A Theory of Dark Matter
Nima Arkani-Hamed, Douglas P. Finkbeiner, Tracy R. Slatyer, Neal Weiner
TL;DR
The paper presents a unified dark matter framework in which a GeV-scale dark force induces Sommerfeld enhancements that boost present-day annihilation into leptons, thereby addressing PAMELA/ATIC and related observations without disturbing early-universe relic abundance. By embedding dark matter in a non-Abelian dark sector, it naturally generates MeV-scale state splittings that realize XDM and iDM phenomenology, explaining INTEGRAL and DAMA signals while remaining consistent with direct-detection constraints. The authors emphasize the role of dark-sector substructure in amplifying signals in low-velocity environments and discuss rich implications for Planck, Fermi/GLAST, and the LHC, plus the need for a minimal, testable parameter set. Overall, the work links multiple astrophysical anomalies through a coherent leptophilic, multiplet dark sector with observable implications across cosmology, astrophysics, and collider experiments.
Abstract
We propose a comprehensive theory of dark matter that explains the recent proliferation of unexpected observations in high-energy astrophysics. Cosmic ray spectra from ATIC and PAMELA require a WIMP with mass M_chi ~ 500 - 800 GeV that annihilates into leptons at a level well above that expected from a thermal relic. Signals from WMAP and EGRET reinforce this interpretation. Taken together, we argue these facts imply the presence of a GeV-scale new force in the dark sector. The long range allows a Sommerfeld enhancement to boost the annihilation cross section as required, without altering the weak scale annihilation cross section during dark matter freezeout in the early universe. If the dark matter annihilates into the new force carrier, phi, its low mass can force it to decay dominantly into leptons. If the force carrier is a non-Abelian gauge boson, the dark matter is part of a multiplet of states, and splittings between these states are naturally generated with size alpha m_phi ~ MeV, leading to the eXciting dark matter (XDM) scenario previously proposed to explain the positron annihilation in the galactic center observed by the INTEGRAL satellite. Somewhat smaller splittings would also be expected, providing a natural source for the parameters of the inelastic dark matter (iDM) explanation for the DAMA annual modulation signal.
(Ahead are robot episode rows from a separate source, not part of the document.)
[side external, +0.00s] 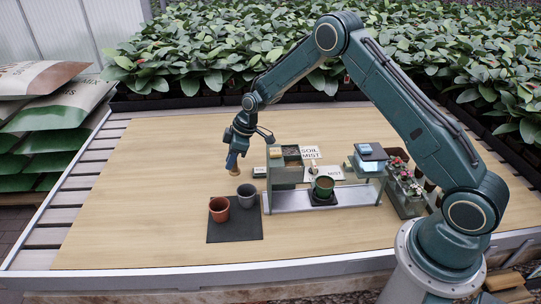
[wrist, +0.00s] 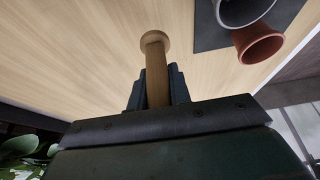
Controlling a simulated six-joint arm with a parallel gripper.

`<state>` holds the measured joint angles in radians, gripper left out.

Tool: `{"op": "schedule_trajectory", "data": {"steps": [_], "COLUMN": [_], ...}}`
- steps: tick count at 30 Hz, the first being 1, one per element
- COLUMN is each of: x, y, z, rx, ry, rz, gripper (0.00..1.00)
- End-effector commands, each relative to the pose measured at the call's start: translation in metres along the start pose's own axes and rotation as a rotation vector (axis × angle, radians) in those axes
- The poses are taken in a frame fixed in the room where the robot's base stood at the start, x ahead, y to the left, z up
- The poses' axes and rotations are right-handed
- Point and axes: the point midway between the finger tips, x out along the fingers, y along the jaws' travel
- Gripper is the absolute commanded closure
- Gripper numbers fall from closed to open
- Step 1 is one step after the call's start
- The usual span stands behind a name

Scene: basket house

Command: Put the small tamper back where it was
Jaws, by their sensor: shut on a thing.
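My gripper (side external: 235,150) is shut on the small tamper (wrist: 155,68), a wooden stick with a round, wider end. In the wrist view the fingers (wrist: 157,92) close around its shaft, and the round end points away from the gripper. In the side view the tamper (side external: 232,168) hangs below the fingers, left of the shelf stand and behind the pots. I cannot tell whether its lower end touches the table. No empty place for the tamper can be made out clearly.
A terracotta pot (side external: 219,209) and a grey pot (side external: 247,195) stand on a dark mat (side external: 235,230). Flower trays (side external: 405,190) lie beyond. The table's left side is clear.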

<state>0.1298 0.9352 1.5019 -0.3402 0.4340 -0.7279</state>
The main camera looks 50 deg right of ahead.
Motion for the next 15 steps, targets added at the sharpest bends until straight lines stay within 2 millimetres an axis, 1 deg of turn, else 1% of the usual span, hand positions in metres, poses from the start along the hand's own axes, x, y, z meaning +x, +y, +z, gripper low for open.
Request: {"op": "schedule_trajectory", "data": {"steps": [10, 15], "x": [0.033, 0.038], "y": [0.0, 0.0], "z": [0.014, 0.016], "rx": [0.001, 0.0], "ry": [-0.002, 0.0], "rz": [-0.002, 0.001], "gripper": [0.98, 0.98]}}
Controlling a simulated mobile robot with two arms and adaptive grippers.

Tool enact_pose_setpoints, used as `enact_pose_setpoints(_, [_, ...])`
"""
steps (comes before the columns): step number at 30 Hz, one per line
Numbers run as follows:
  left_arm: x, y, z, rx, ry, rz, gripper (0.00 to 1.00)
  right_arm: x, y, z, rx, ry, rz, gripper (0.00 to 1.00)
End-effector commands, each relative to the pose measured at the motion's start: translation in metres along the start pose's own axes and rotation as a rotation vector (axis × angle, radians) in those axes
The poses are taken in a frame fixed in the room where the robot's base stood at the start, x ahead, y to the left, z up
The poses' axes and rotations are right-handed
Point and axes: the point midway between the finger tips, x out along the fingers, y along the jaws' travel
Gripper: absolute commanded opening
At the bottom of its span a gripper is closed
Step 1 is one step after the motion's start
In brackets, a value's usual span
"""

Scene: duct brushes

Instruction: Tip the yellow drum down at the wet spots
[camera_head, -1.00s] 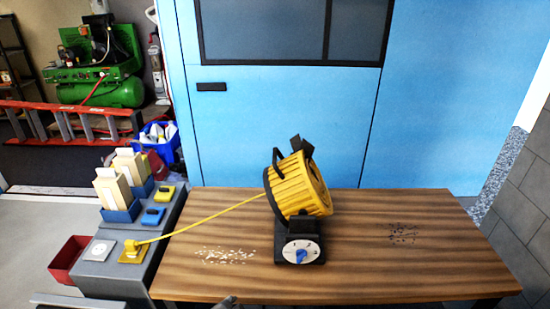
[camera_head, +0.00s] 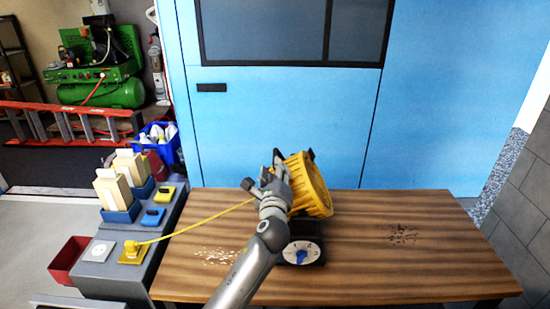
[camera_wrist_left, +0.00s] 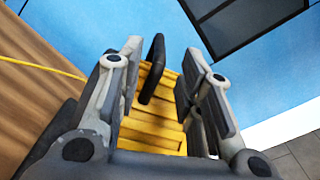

Since the Sommerfeld enhancement is most significant at low velocities, early dark matter halos at redshift ~10 potentially produce observable effects on the ionization history of the universe, and substructure is more detectable than with a conventional WIMP. Moreover, the low velocity dispersion of dwarf galaxies and Milky Way subhalos can greatly increase the substructure annihilation signal.